» **AIM**
Copy only this range: the line with "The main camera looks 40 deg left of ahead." through the final line of the material, inclusive at both ends.

╭──

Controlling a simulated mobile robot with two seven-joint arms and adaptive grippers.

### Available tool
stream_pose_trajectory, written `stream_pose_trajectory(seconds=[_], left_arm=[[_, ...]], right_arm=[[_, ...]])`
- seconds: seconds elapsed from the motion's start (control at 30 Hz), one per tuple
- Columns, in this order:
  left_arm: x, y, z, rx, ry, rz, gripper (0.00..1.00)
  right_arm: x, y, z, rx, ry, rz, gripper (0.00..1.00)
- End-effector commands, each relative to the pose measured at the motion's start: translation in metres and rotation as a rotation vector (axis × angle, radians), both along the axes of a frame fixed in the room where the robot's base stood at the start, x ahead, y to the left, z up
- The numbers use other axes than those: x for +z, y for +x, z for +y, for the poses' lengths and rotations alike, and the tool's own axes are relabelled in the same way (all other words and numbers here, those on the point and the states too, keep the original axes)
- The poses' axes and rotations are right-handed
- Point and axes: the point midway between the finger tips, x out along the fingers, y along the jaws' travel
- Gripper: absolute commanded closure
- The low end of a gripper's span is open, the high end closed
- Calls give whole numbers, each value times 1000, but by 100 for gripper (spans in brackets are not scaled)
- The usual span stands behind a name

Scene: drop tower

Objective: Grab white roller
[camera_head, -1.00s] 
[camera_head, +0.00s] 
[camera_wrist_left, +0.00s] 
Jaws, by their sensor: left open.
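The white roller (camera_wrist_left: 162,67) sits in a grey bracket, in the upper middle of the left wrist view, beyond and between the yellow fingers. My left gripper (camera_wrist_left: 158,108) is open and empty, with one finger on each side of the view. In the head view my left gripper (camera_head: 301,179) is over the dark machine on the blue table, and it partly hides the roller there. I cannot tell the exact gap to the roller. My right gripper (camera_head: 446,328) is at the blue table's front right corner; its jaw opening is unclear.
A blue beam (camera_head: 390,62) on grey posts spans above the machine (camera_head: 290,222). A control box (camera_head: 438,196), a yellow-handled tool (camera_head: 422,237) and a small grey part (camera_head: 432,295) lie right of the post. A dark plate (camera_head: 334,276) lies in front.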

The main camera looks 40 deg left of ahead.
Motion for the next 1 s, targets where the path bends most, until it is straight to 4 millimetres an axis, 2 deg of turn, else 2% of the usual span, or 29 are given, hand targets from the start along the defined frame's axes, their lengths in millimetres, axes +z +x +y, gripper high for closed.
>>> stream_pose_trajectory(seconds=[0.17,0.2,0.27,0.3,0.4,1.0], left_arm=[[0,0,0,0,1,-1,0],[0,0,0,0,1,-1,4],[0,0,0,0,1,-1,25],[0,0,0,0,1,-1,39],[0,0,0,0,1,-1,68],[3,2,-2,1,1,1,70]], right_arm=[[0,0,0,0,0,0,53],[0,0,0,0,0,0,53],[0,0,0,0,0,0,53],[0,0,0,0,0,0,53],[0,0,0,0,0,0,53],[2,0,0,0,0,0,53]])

╰──

» **WRITTEN ANSWER**
The main camera looks 40 deg left of ahead.
Motion for the next 1 s, targets where the path bends most, until it is straight to 4 millimetres an axis, 2 deg of turn, else 2% of the usual span, or 29 are given, hand targets from the start along the defined frame's axes, their lengths in millimetres, axes +z +x +y, gripper high for closed.
>>> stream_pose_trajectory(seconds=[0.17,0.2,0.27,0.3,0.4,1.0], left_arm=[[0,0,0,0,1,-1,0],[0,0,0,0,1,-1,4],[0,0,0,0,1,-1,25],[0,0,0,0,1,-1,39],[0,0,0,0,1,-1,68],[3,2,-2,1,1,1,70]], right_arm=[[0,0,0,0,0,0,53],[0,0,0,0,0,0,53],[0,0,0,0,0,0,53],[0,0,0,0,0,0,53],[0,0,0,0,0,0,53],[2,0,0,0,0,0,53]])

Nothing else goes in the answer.